■ GOAL: Your task is to repeat all of the material exactly.

Robot episode data

■ ■ ■ ■

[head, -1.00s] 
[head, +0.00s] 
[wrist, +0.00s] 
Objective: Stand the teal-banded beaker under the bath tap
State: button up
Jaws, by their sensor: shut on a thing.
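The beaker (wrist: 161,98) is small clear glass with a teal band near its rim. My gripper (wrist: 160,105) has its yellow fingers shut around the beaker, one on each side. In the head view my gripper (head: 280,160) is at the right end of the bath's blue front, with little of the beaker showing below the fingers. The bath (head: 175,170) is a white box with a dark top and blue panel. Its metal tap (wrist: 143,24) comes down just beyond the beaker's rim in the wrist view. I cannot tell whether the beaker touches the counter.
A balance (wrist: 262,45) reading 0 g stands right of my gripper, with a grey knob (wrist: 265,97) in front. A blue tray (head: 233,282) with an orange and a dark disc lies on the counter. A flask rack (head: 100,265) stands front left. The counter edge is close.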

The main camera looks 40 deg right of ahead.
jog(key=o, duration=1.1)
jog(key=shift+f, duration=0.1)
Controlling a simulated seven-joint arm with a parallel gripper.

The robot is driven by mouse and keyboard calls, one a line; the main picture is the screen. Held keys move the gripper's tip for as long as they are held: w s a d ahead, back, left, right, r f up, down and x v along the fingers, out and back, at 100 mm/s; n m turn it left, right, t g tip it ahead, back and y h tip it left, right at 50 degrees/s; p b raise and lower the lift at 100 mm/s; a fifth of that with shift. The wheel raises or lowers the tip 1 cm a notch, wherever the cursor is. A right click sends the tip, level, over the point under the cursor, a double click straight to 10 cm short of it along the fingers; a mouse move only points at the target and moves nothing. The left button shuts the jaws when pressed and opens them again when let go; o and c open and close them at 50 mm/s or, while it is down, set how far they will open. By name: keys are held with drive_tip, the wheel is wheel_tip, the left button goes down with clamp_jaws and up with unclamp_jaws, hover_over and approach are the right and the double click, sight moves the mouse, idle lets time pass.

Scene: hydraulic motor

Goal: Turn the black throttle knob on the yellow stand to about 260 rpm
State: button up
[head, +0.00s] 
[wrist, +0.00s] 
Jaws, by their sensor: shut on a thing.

■ ■ ■ ■

■ REPLY:
[head, -1.00s] 
[head, +0.00s] 
[wrist, +0.00s] 
Objective: Stand the teal-banded beaker under the bath tap
State: button up
Jaws, by their sensor: shut on a thing.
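The beaker (wrist: 161,98) is small clear glass with a teal band near its rim. My gripper (wrist: 160,105) has its yellow fingers shut around the beaker, one on each side. In the head view my gripper (head: 280,160) is at the right end of the bath's blue front, with little of the beaker showing below the fingers. The bath (head: 175,170) is a white box with a dark top and blue panel. Its metal tap (wrist: 143,24) comes down just beyond the beaker's rim in the wrist view. I cannot tell whether the beaker touches the counter.
A balance (wrist: 262,45) reading 0 g stands right of my gripper, with a grey knob (wrist: 265,97) in front. A blue tray (head: 233,282) with an orange and a dark disc lies on the counter. A flask rack (head: 100,265) stands front left. The counter edge is close.

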The main camera looks 40 deg right of ahead.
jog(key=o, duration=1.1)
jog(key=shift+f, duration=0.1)
Controlling a simulated seven-joint arm with a parallel gripper.

The robot is driven by mouse and keyboard calls, one a line; the main picture is the screen. Held keys move the gripper's tip for as long as they are held: w s a d ahead, back, left, right, r f up, down and x v along the fingers, out and back, at 100 mm/s; n m turn it left, right, t g tip it ahead, back and y h tip it left, right at 50 degrees/s; p b raise and lower the lift at 100 mm/s; a fifth of that with shift. The wheel raises or lowers the tip 1 cm a notch, wherever the cursor is. A right click sends the tip, level, over the point under the cursor, a double click straight to 10 cm short of it along the fingers; a mouse move only points at the target and moves nothing. The left button shuts the jaws when pressed and opens them again when let go; o and c open and close them at 50 mm/s or, while it is down, set how far they will open. By name: keys are held with drive_tip, the wheel is wheel_tip, the left button goes down with clamp_jaws and up with unclamp_jaws, hover_over and approach are the right and the double click, sight moves the mouse, idle lets time pass.

Scene: hydraulic motor

Goal: Turn the black throttle knob on the yellow stand to about 260 rpm
State: button up
[head, +0.00s] 
[wrist, +0.00s] 
Jaws, by their sensor: shut on a thing.

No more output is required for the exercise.